* start *

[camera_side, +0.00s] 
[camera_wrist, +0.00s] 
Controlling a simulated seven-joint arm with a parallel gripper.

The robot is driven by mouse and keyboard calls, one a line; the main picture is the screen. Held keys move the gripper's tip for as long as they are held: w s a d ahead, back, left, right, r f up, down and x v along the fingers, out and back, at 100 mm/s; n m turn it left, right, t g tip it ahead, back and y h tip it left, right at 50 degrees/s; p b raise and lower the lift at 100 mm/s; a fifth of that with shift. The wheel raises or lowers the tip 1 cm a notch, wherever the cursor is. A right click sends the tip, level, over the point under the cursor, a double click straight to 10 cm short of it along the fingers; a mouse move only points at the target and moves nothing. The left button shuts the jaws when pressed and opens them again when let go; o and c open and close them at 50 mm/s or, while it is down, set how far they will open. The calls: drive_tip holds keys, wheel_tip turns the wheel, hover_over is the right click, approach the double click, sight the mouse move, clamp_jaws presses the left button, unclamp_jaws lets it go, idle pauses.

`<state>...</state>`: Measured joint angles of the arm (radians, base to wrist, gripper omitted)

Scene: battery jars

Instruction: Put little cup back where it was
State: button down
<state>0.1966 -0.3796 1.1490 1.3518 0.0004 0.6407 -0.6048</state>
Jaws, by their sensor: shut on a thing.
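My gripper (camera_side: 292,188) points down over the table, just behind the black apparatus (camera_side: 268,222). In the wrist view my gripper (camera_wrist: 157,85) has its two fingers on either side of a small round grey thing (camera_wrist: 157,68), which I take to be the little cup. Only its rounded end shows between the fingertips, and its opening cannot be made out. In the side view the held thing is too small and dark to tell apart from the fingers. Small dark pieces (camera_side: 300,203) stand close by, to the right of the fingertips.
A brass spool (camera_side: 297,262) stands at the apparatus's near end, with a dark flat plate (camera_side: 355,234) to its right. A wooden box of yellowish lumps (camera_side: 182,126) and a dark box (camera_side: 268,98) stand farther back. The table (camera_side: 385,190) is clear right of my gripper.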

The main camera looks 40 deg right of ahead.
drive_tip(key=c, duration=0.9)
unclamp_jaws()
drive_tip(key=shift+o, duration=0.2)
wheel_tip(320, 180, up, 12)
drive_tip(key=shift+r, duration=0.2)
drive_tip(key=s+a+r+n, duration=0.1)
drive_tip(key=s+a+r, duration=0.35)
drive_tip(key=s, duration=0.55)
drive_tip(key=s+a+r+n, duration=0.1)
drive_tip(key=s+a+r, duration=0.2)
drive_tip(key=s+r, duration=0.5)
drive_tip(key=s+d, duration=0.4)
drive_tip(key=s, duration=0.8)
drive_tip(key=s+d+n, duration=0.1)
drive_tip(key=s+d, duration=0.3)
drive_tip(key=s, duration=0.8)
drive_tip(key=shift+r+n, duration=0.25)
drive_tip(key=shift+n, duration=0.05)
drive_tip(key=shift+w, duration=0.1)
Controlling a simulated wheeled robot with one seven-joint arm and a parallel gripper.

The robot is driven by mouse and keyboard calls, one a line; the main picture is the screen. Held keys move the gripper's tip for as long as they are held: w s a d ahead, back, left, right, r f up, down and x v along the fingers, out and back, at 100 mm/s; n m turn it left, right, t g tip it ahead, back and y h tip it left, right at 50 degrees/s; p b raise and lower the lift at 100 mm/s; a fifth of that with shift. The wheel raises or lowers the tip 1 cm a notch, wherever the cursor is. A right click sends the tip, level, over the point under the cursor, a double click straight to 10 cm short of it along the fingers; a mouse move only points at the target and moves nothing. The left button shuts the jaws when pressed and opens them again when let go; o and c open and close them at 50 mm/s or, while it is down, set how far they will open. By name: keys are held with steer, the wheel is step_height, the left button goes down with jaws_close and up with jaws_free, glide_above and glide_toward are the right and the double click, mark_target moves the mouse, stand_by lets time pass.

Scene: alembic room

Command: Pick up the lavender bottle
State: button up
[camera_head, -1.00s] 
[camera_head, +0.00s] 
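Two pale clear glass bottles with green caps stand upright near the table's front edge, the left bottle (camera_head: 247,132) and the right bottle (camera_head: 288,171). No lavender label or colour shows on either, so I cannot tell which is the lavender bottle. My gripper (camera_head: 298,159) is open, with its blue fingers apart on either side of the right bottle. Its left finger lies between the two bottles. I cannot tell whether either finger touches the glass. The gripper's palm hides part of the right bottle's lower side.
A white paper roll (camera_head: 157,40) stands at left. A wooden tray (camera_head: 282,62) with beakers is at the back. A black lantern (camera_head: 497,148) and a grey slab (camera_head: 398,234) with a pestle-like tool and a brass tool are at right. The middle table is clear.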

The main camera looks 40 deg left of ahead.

* end *
* start *

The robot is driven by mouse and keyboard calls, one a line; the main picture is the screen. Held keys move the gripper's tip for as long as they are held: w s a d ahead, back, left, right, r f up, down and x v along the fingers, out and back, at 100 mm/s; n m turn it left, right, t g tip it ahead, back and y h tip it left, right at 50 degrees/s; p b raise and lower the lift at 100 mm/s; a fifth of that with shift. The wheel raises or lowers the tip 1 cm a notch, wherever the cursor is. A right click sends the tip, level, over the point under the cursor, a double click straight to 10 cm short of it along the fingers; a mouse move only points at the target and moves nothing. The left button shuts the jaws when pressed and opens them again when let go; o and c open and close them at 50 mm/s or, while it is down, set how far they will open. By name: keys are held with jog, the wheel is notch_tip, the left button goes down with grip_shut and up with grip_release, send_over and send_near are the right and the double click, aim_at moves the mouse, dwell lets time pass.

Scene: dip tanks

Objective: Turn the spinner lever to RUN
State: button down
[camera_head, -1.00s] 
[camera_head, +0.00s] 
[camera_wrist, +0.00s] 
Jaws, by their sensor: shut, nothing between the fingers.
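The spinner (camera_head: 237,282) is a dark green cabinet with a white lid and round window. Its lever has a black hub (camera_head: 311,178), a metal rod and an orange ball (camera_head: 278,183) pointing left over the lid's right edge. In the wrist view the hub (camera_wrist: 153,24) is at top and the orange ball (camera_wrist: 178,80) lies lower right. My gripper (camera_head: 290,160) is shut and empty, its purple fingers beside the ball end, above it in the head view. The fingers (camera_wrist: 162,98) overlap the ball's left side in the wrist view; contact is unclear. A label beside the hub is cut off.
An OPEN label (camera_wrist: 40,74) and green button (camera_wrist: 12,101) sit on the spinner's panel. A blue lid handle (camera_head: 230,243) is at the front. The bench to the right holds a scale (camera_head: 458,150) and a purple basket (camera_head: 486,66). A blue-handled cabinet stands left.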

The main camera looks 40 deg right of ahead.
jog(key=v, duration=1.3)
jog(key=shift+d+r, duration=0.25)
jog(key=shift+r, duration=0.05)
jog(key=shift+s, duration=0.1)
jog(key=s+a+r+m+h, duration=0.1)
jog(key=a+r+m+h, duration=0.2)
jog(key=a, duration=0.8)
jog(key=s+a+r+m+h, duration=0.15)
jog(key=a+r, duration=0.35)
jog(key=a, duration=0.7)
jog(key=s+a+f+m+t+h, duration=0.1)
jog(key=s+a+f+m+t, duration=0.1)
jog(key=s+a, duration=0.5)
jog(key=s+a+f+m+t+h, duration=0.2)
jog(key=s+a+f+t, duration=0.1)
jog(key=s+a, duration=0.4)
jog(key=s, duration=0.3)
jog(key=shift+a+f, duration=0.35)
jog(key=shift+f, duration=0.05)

* end *
* start *

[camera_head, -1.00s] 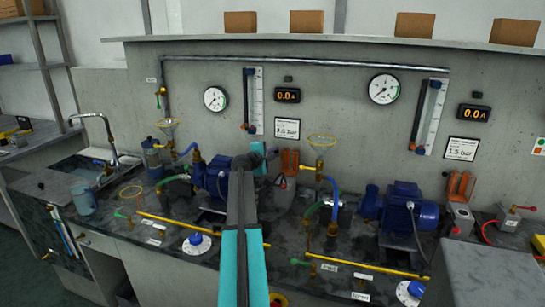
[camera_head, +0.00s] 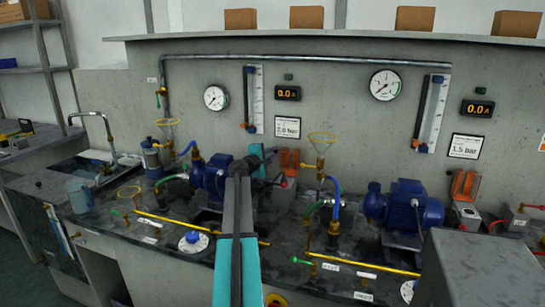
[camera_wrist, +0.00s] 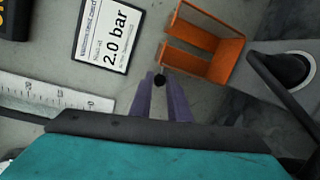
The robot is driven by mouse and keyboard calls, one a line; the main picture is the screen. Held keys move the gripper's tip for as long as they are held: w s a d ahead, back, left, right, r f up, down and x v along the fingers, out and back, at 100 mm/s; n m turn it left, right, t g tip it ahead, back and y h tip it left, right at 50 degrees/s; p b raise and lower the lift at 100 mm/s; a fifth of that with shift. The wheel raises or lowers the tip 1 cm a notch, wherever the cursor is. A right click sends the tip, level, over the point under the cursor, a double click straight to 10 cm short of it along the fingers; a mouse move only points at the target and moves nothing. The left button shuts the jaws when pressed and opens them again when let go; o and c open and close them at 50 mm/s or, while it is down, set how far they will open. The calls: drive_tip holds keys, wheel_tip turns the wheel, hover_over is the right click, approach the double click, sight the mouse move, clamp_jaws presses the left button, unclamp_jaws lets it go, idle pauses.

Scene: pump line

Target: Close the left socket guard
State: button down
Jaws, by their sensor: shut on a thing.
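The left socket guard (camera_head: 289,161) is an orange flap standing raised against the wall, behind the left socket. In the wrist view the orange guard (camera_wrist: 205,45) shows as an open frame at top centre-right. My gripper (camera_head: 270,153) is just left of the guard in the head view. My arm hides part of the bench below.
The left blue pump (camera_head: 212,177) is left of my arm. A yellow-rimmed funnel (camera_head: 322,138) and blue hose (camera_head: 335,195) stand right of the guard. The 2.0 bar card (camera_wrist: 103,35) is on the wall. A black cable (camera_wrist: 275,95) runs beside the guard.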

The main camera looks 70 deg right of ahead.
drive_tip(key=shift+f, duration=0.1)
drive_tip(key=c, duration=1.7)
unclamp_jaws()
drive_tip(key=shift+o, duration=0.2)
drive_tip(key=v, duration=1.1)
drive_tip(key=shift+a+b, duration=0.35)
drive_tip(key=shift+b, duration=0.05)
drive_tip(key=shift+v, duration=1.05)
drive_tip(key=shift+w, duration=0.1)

* end *

Required task: From the records given above, copy all lines containing "Scene".

Task result:
Scene: battery jars
Scene: alembic room
Scene: dip tanks
Scene: pump line

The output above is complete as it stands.